Bill Moyers and Tom Engelhardt On America's 'Supersized Politics' and the Age of Spectacle


The Grandeur That Was Rome
"In the past thirty years it seems that Anglo-American culture has grown increasingly narcissistic. I do not know if there are more narcissistic individuals in society now, and perhaps there are not.

But I do think that narcissism is much more widely tolerated, rewarded, and even admired now than it would have been in the period of 1930 to 1950 for example. And that is what makes all the difference. More people feel free to indulge their selfish and egotistical tendencies, and to cultivate them, in order to be fashionable and competitive.

As an aside, I think this also tends to explain the decline of literature and poetry in American culture, and the rise of reality shows and the preoccupation with extravagance. Literature calls us out of ourselves, ex stasis, in order to fill us with knowledge and the creative impulse, while spectacle merely panders, and flows in to fill the empty and undeveloped voids in our being."

Jesse, Empire of the Exceptional:  The Age of Narcissism

Tom Engelhardt is the founder of TomDispatch.com and author of The End of Victory Culture and co-author, with Nick Turse, of Terminator Planet: The First History of Drone Warfare.



The impulse to evil is not the domain of any particular people or time, but a recurrent problem that must be confronted by each generation, and each individual person, in their own way and calling.

There is always the temptation to look upon injustice as insurmountable, and to simply turn away and to wash our hands with the thought that there is no use of trying, and even worse, in a descent into the apathy of relativism and uninvolvement saying, 'what is truth?'

That is the fate of those who who have ceased trying to be human, who have given themselves over to self-absorption, addictions, or despair, who are dying inside, and who when the time comes will make beasts of themselves, to escape the painful fragility of their own insubstantial being.

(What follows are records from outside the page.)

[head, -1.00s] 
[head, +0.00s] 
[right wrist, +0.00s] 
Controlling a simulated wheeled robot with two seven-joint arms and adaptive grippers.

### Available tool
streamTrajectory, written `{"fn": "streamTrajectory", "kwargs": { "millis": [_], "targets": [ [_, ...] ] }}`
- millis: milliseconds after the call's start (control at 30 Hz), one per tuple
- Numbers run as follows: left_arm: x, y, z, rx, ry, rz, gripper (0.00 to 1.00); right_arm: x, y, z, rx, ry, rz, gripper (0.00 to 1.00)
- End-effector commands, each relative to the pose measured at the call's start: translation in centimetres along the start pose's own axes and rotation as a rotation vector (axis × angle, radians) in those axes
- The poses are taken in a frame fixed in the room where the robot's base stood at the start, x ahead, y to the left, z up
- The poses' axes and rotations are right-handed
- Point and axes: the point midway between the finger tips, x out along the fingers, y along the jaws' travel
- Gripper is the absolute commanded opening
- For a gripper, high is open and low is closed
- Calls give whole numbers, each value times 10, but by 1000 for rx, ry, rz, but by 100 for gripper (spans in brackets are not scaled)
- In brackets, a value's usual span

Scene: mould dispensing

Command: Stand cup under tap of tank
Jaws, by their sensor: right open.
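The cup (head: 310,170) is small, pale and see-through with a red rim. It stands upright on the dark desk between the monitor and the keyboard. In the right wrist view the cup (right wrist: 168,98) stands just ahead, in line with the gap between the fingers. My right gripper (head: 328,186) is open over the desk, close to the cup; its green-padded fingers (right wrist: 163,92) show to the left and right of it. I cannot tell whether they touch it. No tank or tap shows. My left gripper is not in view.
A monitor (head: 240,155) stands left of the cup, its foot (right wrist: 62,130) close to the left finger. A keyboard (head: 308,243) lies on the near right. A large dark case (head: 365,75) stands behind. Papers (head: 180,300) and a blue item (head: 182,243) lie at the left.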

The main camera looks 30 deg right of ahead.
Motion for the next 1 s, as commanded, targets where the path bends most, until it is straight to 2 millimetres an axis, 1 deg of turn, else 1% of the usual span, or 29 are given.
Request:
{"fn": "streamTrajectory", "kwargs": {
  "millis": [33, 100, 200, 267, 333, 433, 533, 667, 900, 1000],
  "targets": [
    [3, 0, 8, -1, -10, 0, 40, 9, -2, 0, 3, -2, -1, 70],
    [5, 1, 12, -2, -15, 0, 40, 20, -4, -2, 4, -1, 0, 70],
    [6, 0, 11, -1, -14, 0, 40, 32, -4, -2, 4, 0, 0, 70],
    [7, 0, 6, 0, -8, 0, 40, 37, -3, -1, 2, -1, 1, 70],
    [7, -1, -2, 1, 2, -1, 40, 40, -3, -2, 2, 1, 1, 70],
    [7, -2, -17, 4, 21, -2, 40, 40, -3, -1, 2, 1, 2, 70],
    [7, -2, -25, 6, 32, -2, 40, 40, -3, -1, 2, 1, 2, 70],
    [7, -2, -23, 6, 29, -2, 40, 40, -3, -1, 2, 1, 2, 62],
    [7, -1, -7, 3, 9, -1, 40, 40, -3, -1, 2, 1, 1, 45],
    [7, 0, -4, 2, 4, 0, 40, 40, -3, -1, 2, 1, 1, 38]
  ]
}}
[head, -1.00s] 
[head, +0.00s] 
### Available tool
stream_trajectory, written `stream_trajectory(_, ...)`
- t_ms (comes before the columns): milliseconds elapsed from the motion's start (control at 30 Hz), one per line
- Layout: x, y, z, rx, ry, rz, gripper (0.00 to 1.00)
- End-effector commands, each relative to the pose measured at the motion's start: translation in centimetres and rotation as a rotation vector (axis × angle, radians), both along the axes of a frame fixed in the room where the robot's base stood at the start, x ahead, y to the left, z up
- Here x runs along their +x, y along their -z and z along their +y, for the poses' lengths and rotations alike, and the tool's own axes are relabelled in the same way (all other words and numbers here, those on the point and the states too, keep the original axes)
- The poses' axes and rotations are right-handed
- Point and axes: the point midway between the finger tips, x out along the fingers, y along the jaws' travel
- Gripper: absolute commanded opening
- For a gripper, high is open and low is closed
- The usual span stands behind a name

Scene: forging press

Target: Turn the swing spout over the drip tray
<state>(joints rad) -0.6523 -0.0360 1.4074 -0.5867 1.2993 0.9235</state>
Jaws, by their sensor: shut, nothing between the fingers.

If there was any good news in the recent elections it is that so many well funded corporate efforts to promote particular candidates and their own agendas failed, despite the expenditure of hundreds of millions of dollars in slickly deceptive advertising campaigns.

This was a small victory for the American people, as the sputtering Karl Rove and the more cynical among the corporate interests went down to a general defeat, even as they were unable to accept or even comprehend that not everyone will play the fool for money, all the time.

But the more general problem of the corruption of the political parties by big money remains, and reform is the ingredient without which there will be no progress, and no sustainable economic recovery.